Wednesday, May 6, 2015

NSA accepts proposed Congressional curbs on bulk data collection

NSA accepts proposed Congressional curbs on bulk data collection

Published 6 May 2015
The NSA’s domestic bulk phone metadata collection program, authorized under Section 215 of the U.S.A. Patriot Act, is set to expire on 1 June. Congress is now gearing up to pass new legislation, called the USA Freedom Act, to curb the NSA’s ability to store domestic phone metadata, instead keeping the information with telecommunications companies. NSA officials have welcomed the proposed restrictions, saying many within the agency doubted the effectiveness of its bulk metadata collection program.

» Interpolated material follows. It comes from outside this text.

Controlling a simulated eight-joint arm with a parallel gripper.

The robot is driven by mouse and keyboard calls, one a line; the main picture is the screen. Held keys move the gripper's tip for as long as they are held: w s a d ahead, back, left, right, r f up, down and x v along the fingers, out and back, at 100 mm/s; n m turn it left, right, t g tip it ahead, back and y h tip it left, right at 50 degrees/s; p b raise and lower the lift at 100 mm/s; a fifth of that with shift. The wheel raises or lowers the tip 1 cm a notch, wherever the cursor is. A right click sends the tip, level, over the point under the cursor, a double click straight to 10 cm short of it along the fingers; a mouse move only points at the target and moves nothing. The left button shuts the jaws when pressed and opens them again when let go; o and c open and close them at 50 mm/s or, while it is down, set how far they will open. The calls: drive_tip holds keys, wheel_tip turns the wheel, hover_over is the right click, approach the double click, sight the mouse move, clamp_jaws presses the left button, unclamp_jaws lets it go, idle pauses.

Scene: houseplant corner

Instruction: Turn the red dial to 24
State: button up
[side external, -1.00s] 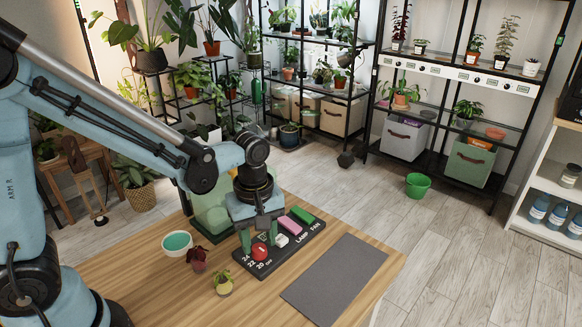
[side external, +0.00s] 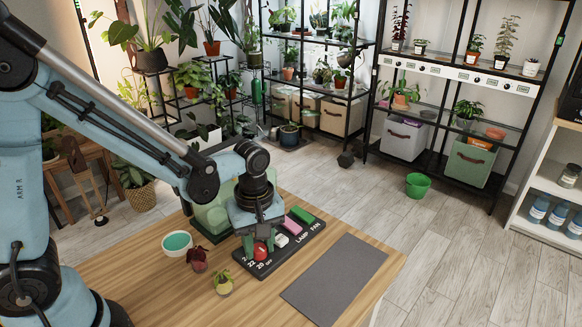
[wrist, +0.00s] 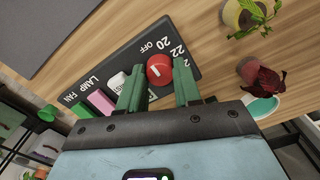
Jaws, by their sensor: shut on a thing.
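The red dial (side external: 261,252) sits on a black control panel (side external: 262,270) at the middle of the wooden table. In the wrist view, the dial (wrist: 158,67) has a white mark on its top; its exact reading is hard to tell. The labels OFF, 20 and 22 show beside it there; 24 is not clear. My gripper (side external: 259,248) points down over the panel, its green fingers on either side of the dial. In the wrist view, my gripper (wrist: 158,78) is shut on the dial, with one finger on each side.
A white switch (side external: 282,240), a pink LAMP switch (side external: 292,226) and a green FAN switch (side external: 303,215) share the panel. A teal-filled bowl (side external: 176,243), a red plant (side external: 197,260) and a small yellow pot (side external: 223,284) stand left. A grey mat (side external: 335,280) lies bare to the right.

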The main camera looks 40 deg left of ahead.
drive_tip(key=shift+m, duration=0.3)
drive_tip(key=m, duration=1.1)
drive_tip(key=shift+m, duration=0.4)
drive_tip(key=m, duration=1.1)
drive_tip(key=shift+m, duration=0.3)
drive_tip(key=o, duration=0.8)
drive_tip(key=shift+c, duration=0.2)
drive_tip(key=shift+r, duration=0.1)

The NSA’s domestic bulk phone metadata collection program, authorized under Section 215 of the U.S.A. Patriot Act, is set to expire on 1 June. The agency has faced sharp criticism ever since former NSA contractor Edward Snowden revealed details in 2013, claiming that under Section 215 the NSA required major telecommunications companies, through a Foreign Intelligence Surveillance Act court order, to release bulk phone metadata directly into NSA computers.
Congress is now gearing up to pass new legislation, called the USA Freedom Act, to curb the NSA’s ability to store domestic phone metadata, instead keeping the information with telecommunications companies and only gain access to it when the Foreign Intelligence Surveillance Court issue an order and when there is a “reasonable, articulable suspicion” that a “specific selection term” used to request data is associated with international terrorism.
An analysis of the proposed House legislation by the Electronic Frontier Foundation, said the bill “should end” the bulk collection of “everybody’s phone records.” The EFF analysis also pointed out that the NSA could still search for records beyond phone data with fewer restrictions, and the legislation did not address warrantless collection of Americans’ international call and e-mails under Section 702 of the Foreign Intelligence Surveillance Act amendments of 2008.
A panel of experts appointed by President Barack Obama in 2013 found that the domestic bulk collection program had been of minimal intelligence value and risked invading Americans’ privacy. “NSA believes that on at least a few occasions, information derived” had “contributed to its efforts to prevent possible terrorist attacks, either in the United States or somewhere else in the world,” the report read, but added that the panel’s review showed that the information collected under the program “was not essential to preventing attacks and could readily have been obtained in a timely manner using conventional” court orders. The panel recommended legislation that “terminates the storage of bulk telephony metadata by the government” and that metadata be held instead by telecommunications firms or by some other third party.
The New York Times reports that NSA officials have welcomed the proposed restrictions, saying many within the agency doubted the effectiveness of its bulk metadata collection program. Former intelligence officials have went as far as saying that the idea to store the data with telecommunications firms rather than with the NSA came from Gen. Keith B. Alexander, then the NSA director. Alexander, they said, saw the move as a way for Obama to respond to public criticism without losing programs the NSA deemed more essential.
Cynthia Wong, the senior Internet researcher at Human Rights Watch, sees the legislation as a way forward. “While we are disappointed that the bill falls short in some areas, Congress shouldn’t put off reform any longer,” she said. “The U.S. should show the world that it can take privacy seriously while protecting its national security in the digital age.”
Still, some privacy advocates are unsatisfied. “If this bill passes, the NSA will continue unaddressed surveillance programs and will secretly torture the English language to devise novel justifications for spying on Americans,” said David Segal, executive director of Demand Progress. “We won’t even know the details until a new whistle-blower comes forward a decade or two from now.”
The USA Freedom Act passed the House Judiciary Committee last Thursday with bipartisan support, and it appears headed for approval by the full House. It attracted some Republican votes by increasing penalties for individuals convicted of material support for terrorism and by allowing intelligence agencies to keep tracking suspected terrorists for seventy-two hours after they enter the United States before needing a warrant. “Of course, it’s not everything that I want,” John Boehner (R-Ohio) said last week. “But I think it’s a solid agreement.” The legislation faces uncertainty in the Senate, where a similar bill failed by two votes to overcome a filibuster last year. Yet because Section 215 will expire on 1 June, Congress is forced to pass a bill addressing the NSA’s bulk metadata collection rather than letting the program end altogether.